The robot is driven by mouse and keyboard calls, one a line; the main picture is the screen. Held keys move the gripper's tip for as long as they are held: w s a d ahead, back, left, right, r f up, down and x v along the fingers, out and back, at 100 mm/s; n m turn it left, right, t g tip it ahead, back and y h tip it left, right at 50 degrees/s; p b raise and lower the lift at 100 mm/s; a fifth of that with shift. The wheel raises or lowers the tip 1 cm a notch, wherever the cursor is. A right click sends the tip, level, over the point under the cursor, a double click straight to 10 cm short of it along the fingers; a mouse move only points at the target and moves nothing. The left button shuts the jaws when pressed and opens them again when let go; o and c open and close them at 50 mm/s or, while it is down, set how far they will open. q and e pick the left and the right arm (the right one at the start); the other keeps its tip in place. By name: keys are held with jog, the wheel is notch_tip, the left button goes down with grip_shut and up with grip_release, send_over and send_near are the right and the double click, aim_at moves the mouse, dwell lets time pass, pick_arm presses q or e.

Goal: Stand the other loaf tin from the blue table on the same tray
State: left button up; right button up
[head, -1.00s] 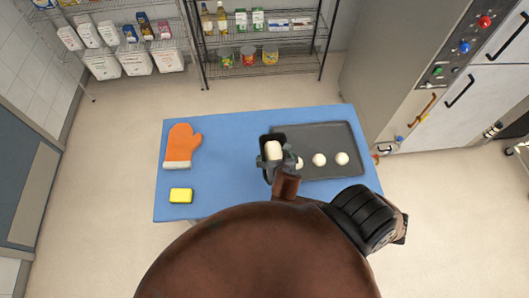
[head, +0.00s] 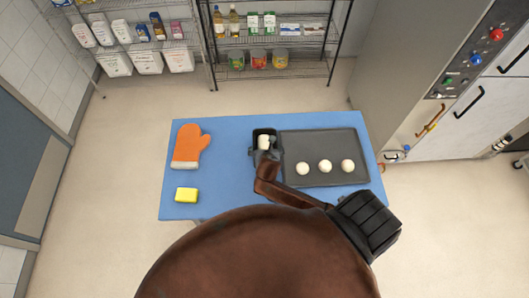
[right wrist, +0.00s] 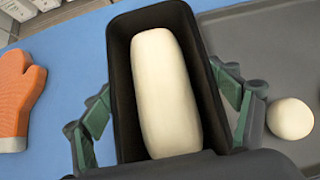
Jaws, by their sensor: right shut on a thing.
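A black loaf tin (head: 253,146) with a pale dough log (head: 263,142) in it is at the left edge of the dark baking tray (head: 320,178) in the head view. My right gripper (head: 265,150) is shut on this tin. The right wrist view shows its fingers (right wrist: 166,105) on both long sides of the upright tin (right wrist: 121,60). The tin's underside is hidden, so I cannot tell whether it touches the blue table (head: 225,185). No second loaf tin shows. My left gripper is not in view.
Three dough balls (head: 325,166) lie along the tray's front; its back half is clear. An orange oven mitt (head: 189,147) and a yellow sponge (head: 186,195) lie at the table's left. Wire shelves (head: 270,42) stand behind; the oven front (head: 450,95) is at the right.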

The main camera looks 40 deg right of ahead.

[Task brief] Lines that hold "other" are the ones to copy; find all of them.

[Expected answer]
The robot is driven by mouse and keyboard calls, one a line; the main picture is the screen. Held keys move the gripper's tip for as long as they are held: w s a d ahead, back, left, right, r f up, down and x v along the fingers, out and back, at 100 mm/s; n m turn it left, right, t g tip it ahead, back and y h tip it left, right at 50 degrees/s; p b raise and lower the lift at 100 mm/s; a fifth of that with shift. The wheel raises or lowers the tip 1 cm a notch, wherever the cursor is. A right click sends the tip, level, over the point under the cursor, a double click straight to 10 cm short of it along the fingers; a mouse move only points at the target and moves nothing. The left button shuts the jaws when pressed and opens them again when let go; o and c open and close them at 50 mm/s or, while it is down, set how far they will open. q and e pick the left and the right arm (the right one at the start); the other keeps its tip in place. By name: keys are held with jog, the wheel is notch_tip, the left button goes down with grip_shut and up with grip_release, send_over and send_near are the right and the double click, aim_at moves the mouse, dwell lets time pass, pick_arm presses q or e.
Goal: Stand the other loaf tin from the blue table on the same tray

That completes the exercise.